Presented at Spark Summit 2015, with a focus Spark performance.
The Spark community has a lot of experience using Spark for offline batch analysis tasks coming from a broad range of use cases. But creating an interactive web application which aims for sub-second response times using Spark as the computation backend is still a somewhat unexplored territory. We wandered into this territory when we built LynxKite, our big graph analysis tool. The tool enables users to interactively explore graphs with billions of vertices and edges. Exploration includes global and local views of the graph featuring visualization of attributes, connections and distributions.
This talk is about the technical challenges – general and domain specific – we faced during building this software and about our solutions. We will talk about problems like scheduler delay, GC pauses, interoperability with other Akka based libraries and solutions like sorted RDDs, prefix sampling, and column based attribute representation.
Presented at the Budapest Spark Meetup, May 2016. A practical introduction to using Spark SQL.
DataFrames in Apache Spark allow you to run good old SQL queries over terabytes of data distributed across a cluster of machines. Now you know roughly what a DataFrame is. But if you come to the talk you will get to see them in action and learn much more about how to use this API.
Presented at the Budapest Spark Meetup, May 2016. The story of how we integrated SQL in LynxKite.
This talk will introduce a complex real-world Spark application, the LynxKite big graph analytics system. Why is it built on Spark? What was straightforward to do and what did we have to spend significant effort on? You can ask any questions about life with Spark, but the focus will be on our integration of Spark SQL: the motivation, the implementation, and the results.
Presented at Big Data Universe, 2016. Advanced Scala techniques for compile-type safe representation of computations.

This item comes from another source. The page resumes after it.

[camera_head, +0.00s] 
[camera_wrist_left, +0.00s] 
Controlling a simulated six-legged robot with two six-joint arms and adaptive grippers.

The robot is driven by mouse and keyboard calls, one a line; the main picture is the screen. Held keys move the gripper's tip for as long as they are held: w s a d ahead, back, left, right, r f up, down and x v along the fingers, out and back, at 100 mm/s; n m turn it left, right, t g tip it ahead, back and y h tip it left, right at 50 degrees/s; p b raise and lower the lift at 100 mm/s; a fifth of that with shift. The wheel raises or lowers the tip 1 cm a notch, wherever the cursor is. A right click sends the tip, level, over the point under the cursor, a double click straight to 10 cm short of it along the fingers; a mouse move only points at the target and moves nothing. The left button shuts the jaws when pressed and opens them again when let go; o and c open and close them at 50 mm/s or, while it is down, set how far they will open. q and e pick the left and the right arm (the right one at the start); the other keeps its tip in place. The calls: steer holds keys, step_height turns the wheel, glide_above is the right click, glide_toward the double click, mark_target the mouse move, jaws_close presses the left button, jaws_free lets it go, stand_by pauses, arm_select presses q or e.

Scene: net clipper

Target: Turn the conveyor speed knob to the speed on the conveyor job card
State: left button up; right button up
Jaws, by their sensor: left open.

LynxKite is a proprietary Spark-based graph analytics application. On the backend we represent graphs with a few fundamental types: vertex sets, edge sets, and attributes (which may belong to either and contain arbitrary Scala types). Operations, such as calculating PageRank, take some of these types as their inputs and return some as their outputs. They are much like functions, except for a few peculiarities: they are composed via the frontend UI, they are lazy, they are persistent, and we need to capture rich relationships among the inputs and outputs.
Presented at Spark Summit East, 2017.
Lynx Analytics develops a big graph analysis engine on top of Apache Spark. One of our recent developments is a recurrent neural network library that learns from the structure of the graph in order to predict missing features of vertices.
A real-life use case is demographic estimation where the task is to predict the age of different customers of a telco by exploring their connections to other people, the age of those people and other classical features like internet or phone usage patterns.
One of the main challenges we faced was to develop a training process for our purposes. The usual way of training a supervised learning algorithm considers each vertex as an independent prediction problem. But due to the use of connections between the vertices in our algorithm we cannot treat vertices independently. On the other hand, if you consider the whole graph as one problem, then you do not have any separate training data at all. In this talk we will show some tricks that we used in order to perform the prediction and the training process on the same graph.
The other main challenge is to handle graphs so big that they do not fit into the memory of a single machine and perform really resource-intensive computations on them. To tackle this problem it is necessary to store and make computations on the graph distributedly. The difficulty of this is that we cannot just simply cut the graph into smaller pieces since we need to propagate data via the edges for the training process.
In the talk we will show core algorithmic ideas to tackle the above-mentioned problems and present some experimental results.